Cette force, elle s’affiche avec un plaisir manifeste à l’écran. Le but ? En mettre plein les yeux, détruire le décor, repousser les limites. Voir cette scène qui ne surprendrait pas dans un film de Luc BESSON, dans laquelle Peter poursuit ses ennemis en voiture dans des rues piétonnes, renversant tables et chaises des restaurants et obligeant les passants à se jeter au sol… Et puis, il y a aussi des moments de tension plus graves, plus palpables, comme cette première fusillade qui lance le film : près de dix minutes d’actions quasi ininterrompues, ou encore, ce gunfight dans le parking, tellement violent et dramatique. Là, on n’est plus dans le registre du plaisir ludique, mais bien dans celui de la violence dangereuse. De la Violence avec un grand V.

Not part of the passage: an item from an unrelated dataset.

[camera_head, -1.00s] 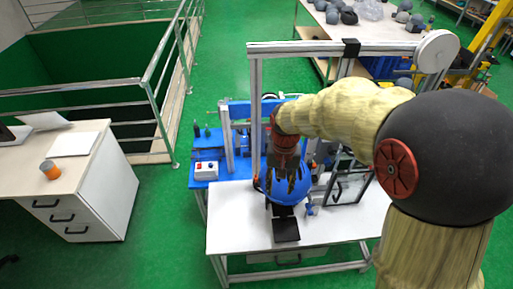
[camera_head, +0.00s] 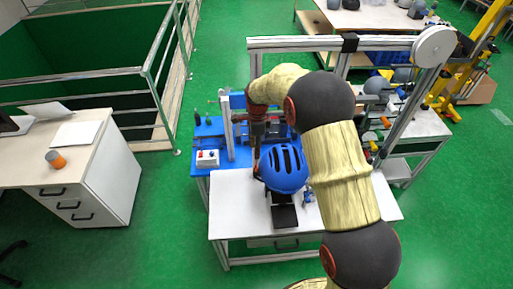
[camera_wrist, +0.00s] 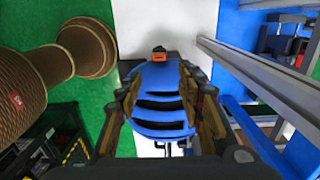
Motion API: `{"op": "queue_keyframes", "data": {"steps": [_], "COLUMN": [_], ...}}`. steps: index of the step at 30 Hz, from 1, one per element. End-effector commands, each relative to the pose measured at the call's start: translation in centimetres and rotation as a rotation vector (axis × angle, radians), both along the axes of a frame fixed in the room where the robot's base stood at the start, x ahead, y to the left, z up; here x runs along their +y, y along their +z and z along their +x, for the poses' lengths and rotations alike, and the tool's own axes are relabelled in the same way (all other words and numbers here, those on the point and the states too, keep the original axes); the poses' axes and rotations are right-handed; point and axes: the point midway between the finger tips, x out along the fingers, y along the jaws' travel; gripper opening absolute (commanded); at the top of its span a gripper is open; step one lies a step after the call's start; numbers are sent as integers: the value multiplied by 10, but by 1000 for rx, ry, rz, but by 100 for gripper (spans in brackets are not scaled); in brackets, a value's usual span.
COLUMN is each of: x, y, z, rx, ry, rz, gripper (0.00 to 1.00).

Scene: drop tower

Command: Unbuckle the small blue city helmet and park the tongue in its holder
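The blue helmet (camera_head: 283,168), with dark vents, sits over the white table; its vented shell fills the middle of the wrist view (camera_wrist: 160,104). My gripper (camera_head: 257,160) hangs at the helmet's left side in the head view. In the wrist view my gripper (camera_wrist: 162,78) is open, its two fingers apart with the helmet beyond them and nothing held. A small orange and black part (camera_wrist: 159,53) shows past the helmet's far edge; I cannot tell whether it is the buckle. The strap, the tongue and its holder cannot be made out.
A black plate (camera_head: 284,216) lies in front of the helmet on the white table (camera_head: 234,218). A small blue fixture (camera_head: 308,196) stands right of it. A metal frame (camera_head: 330,43) rises around the helmet. A control box (camera_head: 207,158) sits on the blue bench at left.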

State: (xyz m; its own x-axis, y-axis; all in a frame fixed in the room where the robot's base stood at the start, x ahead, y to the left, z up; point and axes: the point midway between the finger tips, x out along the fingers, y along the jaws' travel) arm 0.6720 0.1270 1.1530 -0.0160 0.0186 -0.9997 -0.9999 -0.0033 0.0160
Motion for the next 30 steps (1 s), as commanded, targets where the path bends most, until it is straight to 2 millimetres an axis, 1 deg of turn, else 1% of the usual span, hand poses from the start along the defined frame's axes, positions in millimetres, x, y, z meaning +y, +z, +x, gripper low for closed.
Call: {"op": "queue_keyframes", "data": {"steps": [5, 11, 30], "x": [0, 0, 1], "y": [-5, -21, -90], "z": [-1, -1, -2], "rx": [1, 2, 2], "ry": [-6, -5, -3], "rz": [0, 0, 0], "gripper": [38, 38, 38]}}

Cependant, 2000 AD a vieilli : tourné en 1999, il semble aujourd’hui hors contexte. Culturellement parlant, il correspond aussi à un dernier âge d’or du cinéma de Hongkong avant que ce dernier ne soit rattrapé par le genre de la comédie romantique. 2000 AD propose un divertissement pour un public amateur de polars musclés et nerveux. Fait avec le coeur, et les moyens du bord. Echec au box-office de Hongkong, il méritait largement mieux… Gordon CHAN, avec ce film a voulu filmer LE film d’action qui devait en remonter à Hollywood. Projet insensé (on n’attaque pas les Américains sur un genre trusté), projet fatalement voué à l’échec, mais projet impressionnant. 2000 AD : la gifle.
Le film sort le 26 mars en DVD digipack.